Artificial Intelligence: Banjo, the Startup That is Utah’s All-Seeing Eye-in-the-Sky
Banjo, Inc., a small, very secretive company in Utah, has seemingly no-holds-barred, real-time access to the state’s surveillance data.
The State of Utah has contracted with Banjo, Inc, a startup founded by CEO Damien Patton, to apply artificial intelligence (AI) to data collected from state traffic cameras, CCTV and “public safety” cameras, location data for state-owned vehicles, and other sensitive data. (Vice.com/Motherboard)
The objective: “Identify real-time events.”
According to Utah’s agreement with the startup, Banjo will provide software solutions using artificial intelligence capable of accessing and analyzing thousands of live data sources simultaneously to provide real-time information to law enforcement, cities, counties, state agencies, etc.
Banjo is also bound to provide real-time content discovery by location across all media networks. These include social media platforms, Facebook, Twitter, Instagram, news outlets, and blogs. It will also monitor live 911 calls, automatic vehicle location (police, fire, EMS, Planes, Trains, etc.), traffic applications, and weather. Public cameras, satellites, traffic cameras, alarm centers, sensors (air quality, chemicals, etc.) are also in Banjo’s remit.
The State requires Banjo to help multiple agencies better serve the public through quicker response times to real-time events.
Therefore, Banjo will use AI to monitor all of the above data, humanly not possible. Banjo’s AI will also analyze the feeds from thousands of public surveillance cameras.
Privacy concerns
Banjo processes all this data after stripping out all personally identifiable information to respect privacy concerns.
The company tries to allay fears of it becoming an all-knowing, Orwellian ‘big brother’ that would ride roughshod on citizens’ right to privacy.
“We strip out all personally identifiable information,” said Bryan Smith, Banjo’s top lobbyist at a meeting with state officials in August. “We’re not trying to ID a suspect at all. “
“What we’re trying to do is point you guys to a problem. We’re telling you where the needle in a haystack is, not who that problem is.”
According to Banjo’s website, Founder and CEO Damien Patton is “an industry authority on the ethical use of AI and data.”
“From day one we’ve stripped personal identifiable information (PII) from all of our data, where even our engineers cannot deanonymize it,” Patton said last year.
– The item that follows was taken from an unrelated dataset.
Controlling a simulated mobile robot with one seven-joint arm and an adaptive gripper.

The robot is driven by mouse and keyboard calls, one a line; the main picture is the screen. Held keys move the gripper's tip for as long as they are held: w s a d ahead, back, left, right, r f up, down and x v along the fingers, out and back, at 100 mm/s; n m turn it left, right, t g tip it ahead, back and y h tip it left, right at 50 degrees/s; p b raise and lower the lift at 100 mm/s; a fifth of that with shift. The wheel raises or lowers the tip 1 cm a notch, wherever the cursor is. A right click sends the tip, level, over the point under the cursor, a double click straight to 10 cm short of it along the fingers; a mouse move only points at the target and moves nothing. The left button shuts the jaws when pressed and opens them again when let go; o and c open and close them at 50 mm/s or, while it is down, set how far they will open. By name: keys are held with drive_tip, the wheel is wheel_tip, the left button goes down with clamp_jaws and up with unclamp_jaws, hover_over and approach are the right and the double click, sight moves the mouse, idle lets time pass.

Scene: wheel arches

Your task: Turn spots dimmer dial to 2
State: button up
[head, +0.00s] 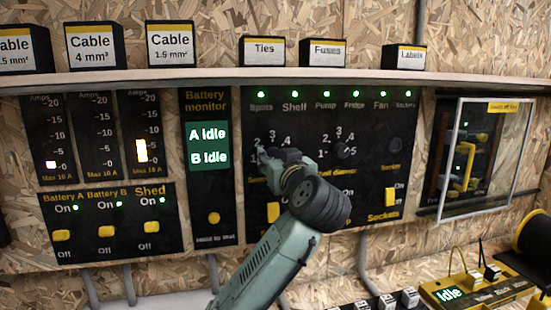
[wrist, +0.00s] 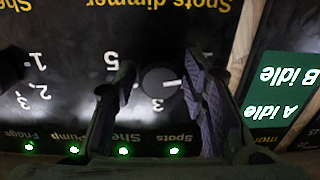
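The spots dimmer dial (wrist: 158,82) is a dark round knob on the black panel, seen upside down in the wrist view. A short white mark on it points toward the right finger. Numerals 3 and 5 show around it; those near the right finger are hidden. My gripper (wrist: 160,95) is open, with one finger on each side of the dial; I cannot tell whether either touches it. In the head view my gripper (head: 268,156) is at the panel and covers the dial, with the numerals 2, 3 and 4 (head: 278,138) above it.
The shelf dimmer dial (head: 345,151) is to the right, with a yellow switch (head: 273,212) below my gripper. The battery monitor (head: 208,145) stands left, reading A idle and B idle. A clear cover (head: 490,160) juts out at right. A shelf (head: 240,76) with labelled boxes runs above.

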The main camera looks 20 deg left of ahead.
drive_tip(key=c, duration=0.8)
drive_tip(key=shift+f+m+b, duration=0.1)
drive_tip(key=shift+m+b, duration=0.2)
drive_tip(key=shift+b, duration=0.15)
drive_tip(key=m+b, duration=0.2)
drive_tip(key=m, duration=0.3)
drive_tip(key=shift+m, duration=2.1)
The Banjo site also claims that the startup’s first patents centered around protecting user privacy by delivering information without any personally identifiable information.
Banjo folklore
One story related by Banjo is about the 2017 Las Vegas shooting at Mandalay Bay. Within minutes of the shooting, the company could parse a Facebook Live video in which somebody said something about gunshots in Spanish. Simultaneously, Banjo gathered camera footage from the Vegas Strip that showed people running helter-skelter. These data points, along with a tweet, enabled the company to say with confidence that “a mass shooting was happening. Sadly, we weren’t working with law enforcement at the time.”
Further, in 2018, Banjo participated in a simulated child abduction drill conducted by the Utah Attorney General and law enforcement. It took a staff of 100 police officers eight hours to recover the simulated child. According to Ric Cantrell, chief of staff, Banjo located the child in 27 seconds. It also claimed: “We could have helped them recover the child in four minutes.”
Banjo: Treading the fine line
However, it’s a tricky trade-off between citizens’ privacy rights and their safety.
“I’ve run out of adjectives to describe how upsetting and dystopian things like this are,” said Chris Gilliard, a professor at Macomb Community College who studies police surveillance and privacy, to Vice.
“AI-infused eyesight is a superpower that we haven’t seen before in policing, and is something we really should have rules about and discuss whether that’s OK,” said Andrew Ferguson, author of The Rise of Big Data Policing: Surveillance, Race, and the Future of Law Enforcement, to Vice.
But the benefits of deploying AI in law enforcement are hard to dismiss.
“We want to make sure that we utilize appropriate technology to keep people safe,” Cantrell says. “Which is our mission, right?”